从第五代崭露头角之作,到第六代转型求变之作,中间隔着三十年的漫长岁月与代际美学的巨大差异,却如此契合地被同一张脸所征服,仿佛这张脸代表了一种永恒的美。第六代导演娄烨阴郁迷离的黑白调影像,第五代导演张艺谋鲜艳饱和的红色调影像,此时终于交汇在一处。巩俐的面孔、表情、身姿、步态,变幻莫测却又坚实清晰,成为贯穿三十年中国电影的一条叙事主线。
作为一种东方视觉形象
作为第五代视觉标签的脸
这种被压抑束缚但时刻想要冲破的欲望,呈现在巩俐最初的几个角色身上,是一类“铁屋子中的女人”——被封建社会所压抑、迫害,但最终醒了过来的女性形象。第五代这几部代表作,如张艺谋的《红高粱》《菊豆》《大红灯笼高高挂》《摇啊摇,摇到外婆桥》等,无一不是讲述女性对抗命运的行动与欲望,而巩俐塑造的被压抑的女性角色,都不甘心任命运摆布,骨子里就有一种拒绝逆来顺受的执拗不驯。
这些角色,既是传统中国被压抑的女性,又具有强大的生命能量与激情,所以,最后的毁灭也往往惊心动魄。
作为一种接近于理念的美
法国研究者雅克琳娜·纳卡什在《电影演员》一书中,区分了女演员存在的两种美。一种是女明星的美,是由某角色承载的时代理想的短暂再现。比如Angelababy、刘亦菲或高圆圆。另一种美更深刻、更与众不同,通过创造性的工作,它被更好地铭记下来。比如伊莎贝尔·于佩尔、朱丽叶·比诺什、巩俐、张曼玉。

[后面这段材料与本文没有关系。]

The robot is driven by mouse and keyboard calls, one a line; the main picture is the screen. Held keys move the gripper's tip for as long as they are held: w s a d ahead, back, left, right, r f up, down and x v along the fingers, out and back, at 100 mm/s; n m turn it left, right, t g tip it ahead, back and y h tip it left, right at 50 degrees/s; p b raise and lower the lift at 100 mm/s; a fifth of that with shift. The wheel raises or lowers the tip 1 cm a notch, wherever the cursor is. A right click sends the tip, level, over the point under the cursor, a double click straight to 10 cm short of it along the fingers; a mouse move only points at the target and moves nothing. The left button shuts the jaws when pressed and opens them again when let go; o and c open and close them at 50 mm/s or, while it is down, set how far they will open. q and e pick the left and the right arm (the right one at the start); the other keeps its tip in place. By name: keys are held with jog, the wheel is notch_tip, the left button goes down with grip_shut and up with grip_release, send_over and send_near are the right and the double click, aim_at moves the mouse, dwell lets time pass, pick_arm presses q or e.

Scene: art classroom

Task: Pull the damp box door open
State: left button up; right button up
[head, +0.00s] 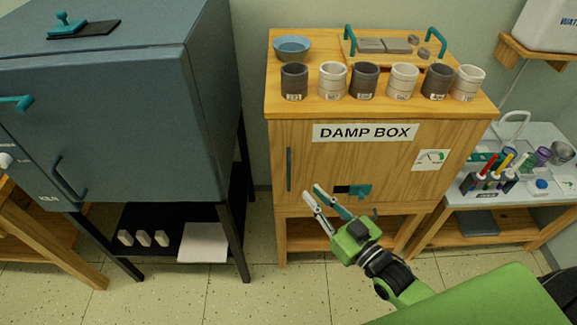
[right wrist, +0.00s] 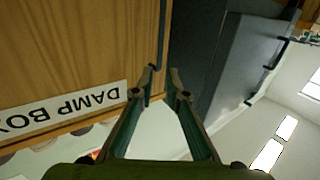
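The damp box (head: 390,140) is a wooden cabinet with a "DAMP BOX" label (head: 364,132) on its front. Its door is shut. A dark vertical handle (head: 289,170) is at the door's left side, and a teal latch piece (head: 360,191) is lower on the front. My right gripper (head: 312,191) is open and empty in front of the door, just right of the handle's lower part. In the right wrist view the handle (right wrist: 162,38) lies just beyond the open fingertips (right wrist: 164,77); I cannot tell whether they touch. My left gripper is not in view.
Several cups (head: 333,80), a blue bowl (head: 293,48) and a tray (head: 350,48) stand on the box. A blue-grey kiln (head: 120,110) on a dark stand is to the left, with a floor gap between. A side table (head: 530,205) stands right.

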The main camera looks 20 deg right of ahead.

这种区分有些接近罗兰·巴特,他认为,嘉宝的脸是理念,而赫本的脸是事件。因而嘉宝的美是永恒的。巩俐的美也是这样一种永恒的、接近于理念的美。
确实,与标准美人如李嘉欣、关之琳相比,巩俐的脸不够立体、眼睛不够大、鼻子不够挺、嘴又过于浑圆。但是,巩俐并不完美突出的五官之间,达成了奇妙的和谐——一种有空隙、不过分饱和的美,于是便有了生成意义的空间。面对银幕,我们总是会忍不住久久凝视巩俐这张脸。与此相反,一些静照非常惊艳的演员,在电影中也许不一定有让人持续观看的欲望。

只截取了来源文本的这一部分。